STATED GOAL:
From the listing below, pull out every line where the string "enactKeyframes" appears.

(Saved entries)
+ + + +
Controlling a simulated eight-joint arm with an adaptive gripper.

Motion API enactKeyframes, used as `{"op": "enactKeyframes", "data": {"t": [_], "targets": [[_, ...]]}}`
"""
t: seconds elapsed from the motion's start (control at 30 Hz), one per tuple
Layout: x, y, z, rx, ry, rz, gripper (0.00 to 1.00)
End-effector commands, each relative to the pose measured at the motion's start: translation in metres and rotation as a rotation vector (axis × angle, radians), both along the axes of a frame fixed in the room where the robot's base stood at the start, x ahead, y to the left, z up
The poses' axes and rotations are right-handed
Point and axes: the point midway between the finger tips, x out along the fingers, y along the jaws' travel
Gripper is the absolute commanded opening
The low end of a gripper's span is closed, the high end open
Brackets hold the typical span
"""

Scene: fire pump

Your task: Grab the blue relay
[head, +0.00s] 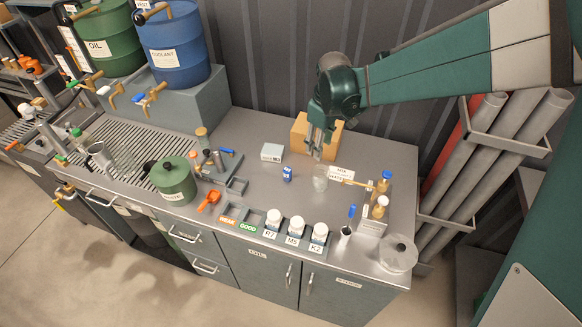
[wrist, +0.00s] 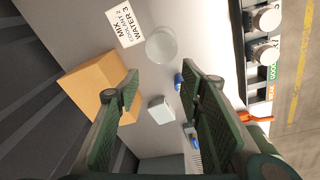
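The blue relay (head: 287,174) is a small dark blue block with white marking. It stands on the grey bench top, left of the clear glass (head: 320,180). In the wrist view the relay (wrist: 178,82) is partly hidden behind the right-hand finger. My gripper (head: 315,152) is above the bench, up and right of the relay in the head view. In the wrist view my gripper (wrist: 160,73) shows its two green fingers wide apart with nothing between the pads.
A cardboard-coloured box (head: 300,128) stands close behind my gripper. A small white box (head: 272,152) is left of it. A mixing sign (head: 340,172), labelled white jars (head: 296,227) and a green canister (head: 174,182) stand around. Bare bench lies in front of the relay.

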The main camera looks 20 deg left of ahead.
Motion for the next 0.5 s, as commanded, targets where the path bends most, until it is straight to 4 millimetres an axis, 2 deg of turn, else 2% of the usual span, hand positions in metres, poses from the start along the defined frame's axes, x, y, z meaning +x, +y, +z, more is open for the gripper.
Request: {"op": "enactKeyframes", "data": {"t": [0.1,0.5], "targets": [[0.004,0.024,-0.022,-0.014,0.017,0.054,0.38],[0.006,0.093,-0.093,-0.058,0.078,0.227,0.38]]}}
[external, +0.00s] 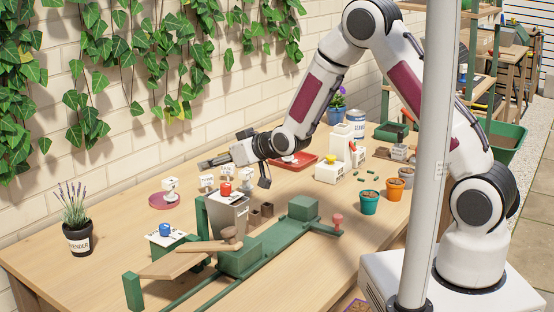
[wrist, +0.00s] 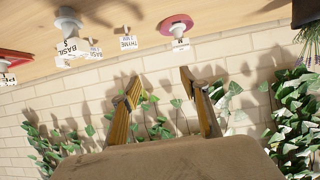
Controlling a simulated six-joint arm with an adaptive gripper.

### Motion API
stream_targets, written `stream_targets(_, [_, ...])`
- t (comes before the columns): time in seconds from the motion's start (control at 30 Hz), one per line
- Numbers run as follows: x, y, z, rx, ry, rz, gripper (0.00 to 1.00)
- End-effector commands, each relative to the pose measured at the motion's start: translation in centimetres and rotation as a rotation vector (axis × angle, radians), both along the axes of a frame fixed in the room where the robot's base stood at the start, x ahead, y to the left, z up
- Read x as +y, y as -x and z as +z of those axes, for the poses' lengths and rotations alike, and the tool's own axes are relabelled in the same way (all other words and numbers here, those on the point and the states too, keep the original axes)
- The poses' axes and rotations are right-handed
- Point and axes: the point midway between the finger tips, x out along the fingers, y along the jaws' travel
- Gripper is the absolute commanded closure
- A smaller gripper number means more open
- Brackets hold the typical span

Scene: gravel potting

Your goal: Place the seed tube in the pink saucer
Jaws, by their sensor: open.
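The pink saucer (external: 158,203) lies at the far left of the bench near the wall, and a small white item with a tag (external: 171,186) stands in it. The saucer also shows at the top of the wrist view (wrist: 165,22). I cannot tell whether the white item is the seed tube. A similar white item (external: 225,174) stands to the right of the saucer, by the basil and thyme tags. My gripper (external: 203,164) is open and empty, raised above the bench to the right of the saucer. In the wrist view its fingers (wrist: 160,85) point toward the wall.
A lavender pot (external: 78,237) stands at left. A red tray (external: 305,161) and several pots are at right. Ivy hangs on the wall.

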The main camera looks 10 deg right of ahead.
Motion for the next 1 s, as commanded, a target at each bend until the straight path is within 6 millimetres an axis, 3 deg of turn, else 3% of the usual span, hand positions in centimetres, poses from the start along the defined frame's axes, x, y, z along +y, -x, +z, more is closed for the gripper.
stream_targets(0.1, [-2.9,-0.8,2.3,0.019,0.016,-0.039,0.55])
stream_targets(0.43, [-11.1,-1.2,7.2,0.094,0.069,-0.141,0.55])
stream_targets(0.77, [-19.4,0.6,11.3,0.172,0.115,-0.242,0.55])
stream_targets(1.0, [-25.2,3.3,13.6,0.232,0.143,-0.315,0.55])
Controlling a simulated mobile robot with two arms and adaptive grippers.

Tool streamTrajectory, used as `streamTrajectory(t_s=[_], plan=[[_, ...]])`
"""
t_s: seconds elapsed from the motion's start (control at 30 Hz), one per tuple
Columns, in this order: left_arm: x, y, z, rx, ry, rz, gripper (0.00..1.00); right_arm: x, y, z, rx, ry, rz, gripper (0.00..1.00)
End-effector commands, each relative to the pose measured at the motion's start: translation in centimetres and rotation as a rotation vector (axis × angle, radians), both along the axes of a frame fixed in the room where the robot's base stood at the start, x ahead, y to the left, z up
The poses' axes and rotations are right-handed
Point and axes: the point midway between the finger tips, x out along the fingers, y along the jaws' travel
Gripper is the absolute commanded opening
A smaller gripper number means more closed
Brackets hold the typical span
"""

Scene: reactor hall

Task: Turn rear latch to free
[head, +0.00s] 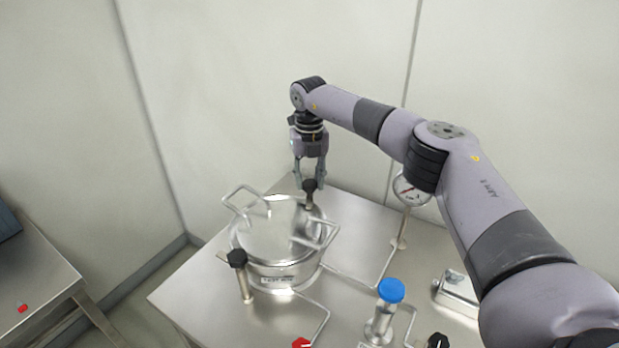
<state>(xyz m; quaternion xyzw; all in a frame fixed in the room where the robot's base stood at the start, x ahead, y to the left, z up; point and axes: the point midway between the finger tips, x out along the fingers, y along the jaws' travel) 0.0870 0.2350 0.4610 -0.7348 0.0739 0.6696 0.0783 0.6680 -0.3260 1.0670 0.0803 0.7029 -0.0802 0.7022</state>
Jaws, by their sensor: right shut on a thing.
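A steel pressure vessel (278,232) with a round lid and wire handles on both sides stands on the steel table. The rear latch (310,190), with a black knob on top, is at the vessel's back right edge. My right gripper (310,184) points down from above and is shut on the rear latch's knob. The latch's lower part is partly hidden behind the lid. A front latch (239,262) with a black knob on a steel post stands at the vessel's front left. My left gripper is not in view.
A pressure gauge (411,189) stands on a stem right of the vessel. A blue-capped valve (390,292), a metal box (458,293), a red knob (301,343) and a black knob (437,341) are nearer me. A side table (35,275) is at left; walls stand behind.

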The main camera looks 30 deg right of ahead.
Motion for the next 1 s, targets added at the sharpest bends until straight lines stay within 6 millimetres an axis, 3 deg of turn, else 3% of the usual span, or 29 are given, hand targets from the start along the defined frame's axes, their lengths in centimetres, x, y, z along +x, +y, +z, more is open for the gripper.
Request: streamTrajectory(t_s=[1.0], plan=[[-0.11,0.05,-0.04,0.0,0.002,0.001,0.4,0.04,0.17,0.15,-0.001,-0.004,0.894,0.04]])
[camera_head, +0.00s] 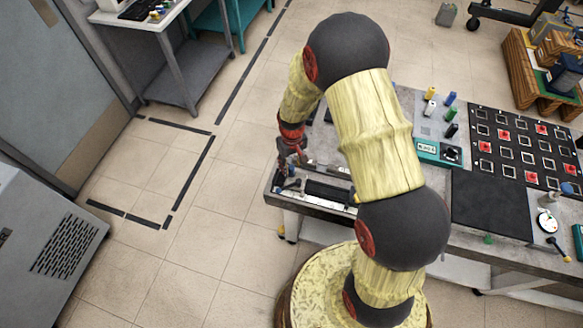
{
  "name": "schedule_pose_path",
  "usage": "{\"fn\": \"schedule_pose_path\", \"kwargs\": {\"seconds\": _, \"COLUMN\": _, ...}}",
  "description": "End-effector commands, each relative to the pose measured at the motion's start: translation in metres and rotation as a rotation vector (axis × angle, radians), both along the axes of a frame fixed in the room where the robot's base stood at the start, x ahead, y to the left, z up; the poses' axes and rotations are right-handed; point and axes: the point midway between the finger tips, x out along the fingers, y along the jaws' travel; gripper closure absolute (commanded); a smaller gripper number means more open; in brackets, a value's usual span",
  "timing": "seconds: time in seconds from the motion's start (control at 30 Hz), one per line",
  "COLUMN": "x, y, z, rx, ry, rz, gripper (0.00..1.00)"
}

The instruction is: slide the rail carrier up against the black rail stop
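My gripper (291,165) points down over the left front corner of the workbench (410,98), small and dark in the picture. I cannot tell whether its fingers are open or shut, or whether they touch anything. Below and right of it, a long dark part (326,192) lies along a pale rail strip (300,199) near the bench's front edge. Small dark pieces stand by the strip's left end, close under my gripper. I cannot tell which of them is the rail carrier and which the black rail stop. My yellow arm hides the strip's right part.
On the bench right of my arm are a teal meter (438,152), several coloured cylinders, a black mat (491,204) and a black board (522,146) with red pieces. A wooden crate (520,70) stands back right. The floor left of the bench is clear.

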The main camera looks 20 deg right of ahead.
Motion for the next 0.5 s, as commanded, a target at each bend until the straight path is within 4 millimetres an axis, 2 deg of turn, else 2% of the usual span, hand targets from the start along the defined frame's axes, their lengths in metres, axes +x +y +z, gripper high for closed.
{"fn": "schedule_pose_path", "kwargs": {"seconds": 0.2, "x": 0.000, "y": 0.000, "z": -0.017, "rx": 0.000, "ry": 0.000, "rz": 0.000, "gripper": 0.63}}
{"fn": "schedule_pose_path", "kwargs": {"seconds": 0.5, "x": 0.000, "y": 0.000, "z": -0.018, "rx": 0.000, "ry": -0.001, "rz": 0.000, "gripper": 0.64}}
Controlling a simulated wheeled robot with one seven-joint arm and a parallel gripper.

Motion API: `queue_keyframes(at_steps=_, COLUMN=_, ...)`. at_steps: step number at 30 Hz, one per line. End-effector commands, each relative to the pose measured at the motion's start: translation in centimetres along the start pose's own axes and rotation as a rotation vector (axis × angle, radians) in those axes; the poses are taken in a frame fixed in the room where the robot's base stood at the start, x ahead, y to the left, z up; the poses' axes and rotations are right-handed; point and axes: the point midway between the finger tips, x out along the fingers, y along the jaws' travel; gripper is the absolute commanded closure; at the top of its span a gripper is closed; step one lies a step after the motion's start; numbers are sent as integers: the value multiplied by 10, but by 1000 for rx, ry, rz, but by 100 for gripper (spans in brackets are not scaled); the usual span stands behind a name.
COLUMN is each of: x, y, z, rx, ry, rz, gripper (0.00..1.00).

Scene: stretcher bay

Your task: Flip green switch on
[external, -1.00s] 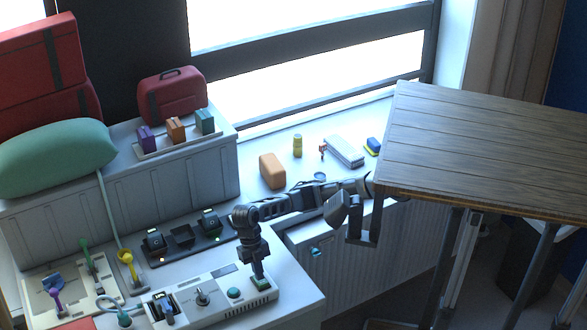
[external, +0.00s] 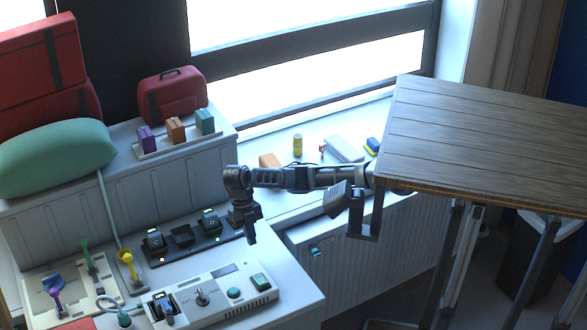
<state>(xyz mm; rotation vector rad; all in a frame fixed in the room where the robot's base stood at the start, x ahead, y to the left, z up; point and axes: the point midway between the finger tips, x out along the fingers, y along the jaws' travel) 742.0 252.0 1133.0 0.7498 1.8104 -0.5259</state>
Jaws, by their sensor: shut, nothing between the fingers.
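The green switch (external: 261,282) is a small rocker at the right end of a pale control panel (external: 205,312). It is in full view; its tilt is too small to tell. My gripper (external: 251,241) points down above and slightly behind the switch, clear of it. Its fingers are shut and hold nothing.
On the same panel are a round teal button (external: 234,293), a metal toggle (external: 202,297) and a black switch (external: 163,305). A dark strip of rockers (external: 182,236) lies behind. A wooden tabletop (external: 480,145) covers part of my arm at right.

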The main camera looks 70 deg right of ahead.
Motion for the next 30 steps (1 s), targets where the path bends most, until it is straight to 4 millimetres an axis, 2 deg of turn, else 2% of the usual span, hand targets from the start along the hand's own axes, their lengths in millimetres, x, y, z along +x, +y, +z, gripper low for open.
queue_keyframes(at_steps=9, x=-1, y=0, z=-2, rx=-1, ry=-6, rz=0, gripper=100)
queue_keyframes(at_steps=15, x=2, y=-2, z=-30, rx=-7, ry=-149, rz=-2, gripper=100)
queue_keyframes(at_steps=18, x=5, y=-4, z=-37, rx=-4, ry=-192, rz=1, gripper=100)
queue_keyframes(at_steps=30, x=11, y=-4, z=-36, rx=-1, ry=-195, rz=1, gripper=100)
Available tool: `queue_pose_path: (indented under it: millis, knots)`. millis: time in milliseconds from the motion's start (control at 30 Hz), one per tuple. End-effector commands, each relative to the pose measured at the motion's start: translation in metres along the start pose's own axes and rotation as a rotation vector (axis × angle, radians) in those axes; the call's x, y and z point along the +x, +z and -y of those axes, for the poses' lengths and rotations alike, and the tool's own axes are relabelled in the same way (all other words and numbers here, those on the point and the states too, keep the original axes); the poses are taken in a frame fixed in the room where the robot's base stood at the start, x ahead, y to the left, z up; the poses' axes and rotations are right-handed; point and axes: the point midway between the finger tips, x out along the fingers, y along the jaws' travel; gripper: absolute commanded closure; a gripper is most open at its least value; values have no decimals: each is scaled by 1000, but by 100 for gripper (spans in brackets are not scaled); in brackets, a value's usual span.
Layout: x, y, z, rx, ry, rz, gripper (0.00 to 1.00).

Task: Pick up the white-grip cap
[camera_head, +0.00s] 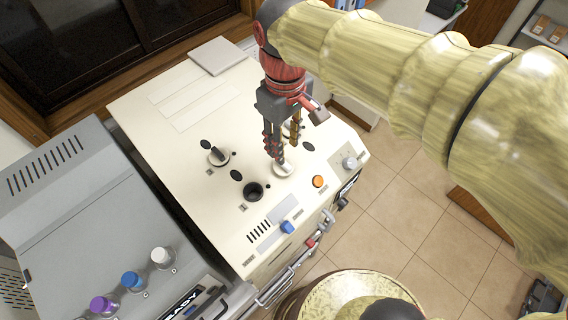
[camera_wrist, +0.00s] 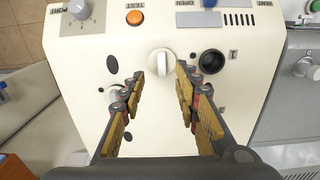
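The white-grip cap (camera_wrist: 160,62) is a round white cap with a raised grip bar, seated on the cream machine's top panel. In the head view the cap (camera_head: 283,170) shows just below my fingertips, partly covered by them. My gripper (camera_wrist: 159,72) is open, with yellow-brown padded fingers. In the wrist view the cap appears centred between and just beyond the fingertips, with nothing held. In the head view my gripper (camera_head: 286,147) points down above the panel. I cannot tell whether the fingers reach the cap's height.
Beside the cap are an open dark port (camera_head: 253,191), an orange button (camera_head: 318,181), a blue switch (camera_head: 287,227) and a grey knob (camera_head: 350,162). A grey machine (camera_head: 75,215) with bottles adjoins.

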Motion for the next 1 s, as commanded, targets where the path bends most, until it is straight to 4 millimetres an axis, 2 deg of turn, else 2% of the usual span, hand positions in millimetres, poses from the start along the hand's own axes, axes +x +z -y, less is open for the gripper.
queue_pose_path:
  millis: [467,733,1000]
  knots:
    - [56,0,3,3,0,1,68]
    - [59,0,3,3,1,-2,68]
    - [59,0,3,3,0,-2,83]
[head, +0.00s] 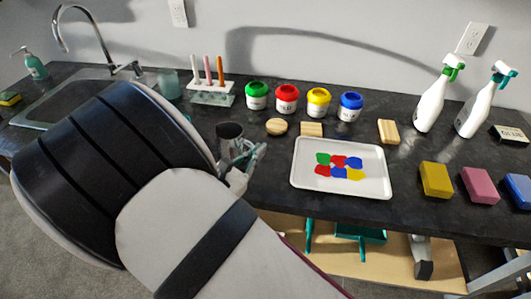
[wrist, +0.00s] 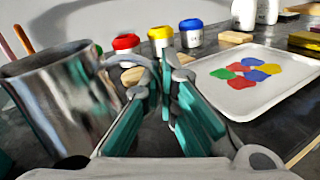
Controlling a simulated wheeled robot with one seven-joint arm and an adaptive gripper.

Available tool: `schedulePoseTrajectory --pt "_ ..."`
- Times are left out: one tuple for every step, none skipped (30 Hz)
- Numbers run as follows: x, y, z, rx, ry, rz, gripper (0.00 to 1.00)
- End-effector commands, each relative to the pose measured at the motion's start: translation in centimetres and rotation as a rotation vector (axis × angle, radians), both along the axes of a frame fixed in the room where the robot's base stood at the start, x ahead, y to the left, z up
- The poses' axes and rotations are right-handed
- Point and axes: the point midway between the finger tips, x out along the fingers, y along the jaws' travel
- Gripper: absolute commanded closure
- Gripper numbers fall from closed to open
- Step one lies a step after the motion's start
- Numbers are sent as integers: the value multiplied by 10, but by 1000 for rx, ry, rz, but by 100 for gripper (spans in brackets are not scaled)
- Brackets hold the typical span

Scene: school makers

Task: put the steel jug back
+ + + +
RESPONSE TO THIS TASK:
Motion API enactKeyframes, used as `{"op": "enactKeyframes", "data": {"t": [_], "targets": [[_, ...]]}}`
Request: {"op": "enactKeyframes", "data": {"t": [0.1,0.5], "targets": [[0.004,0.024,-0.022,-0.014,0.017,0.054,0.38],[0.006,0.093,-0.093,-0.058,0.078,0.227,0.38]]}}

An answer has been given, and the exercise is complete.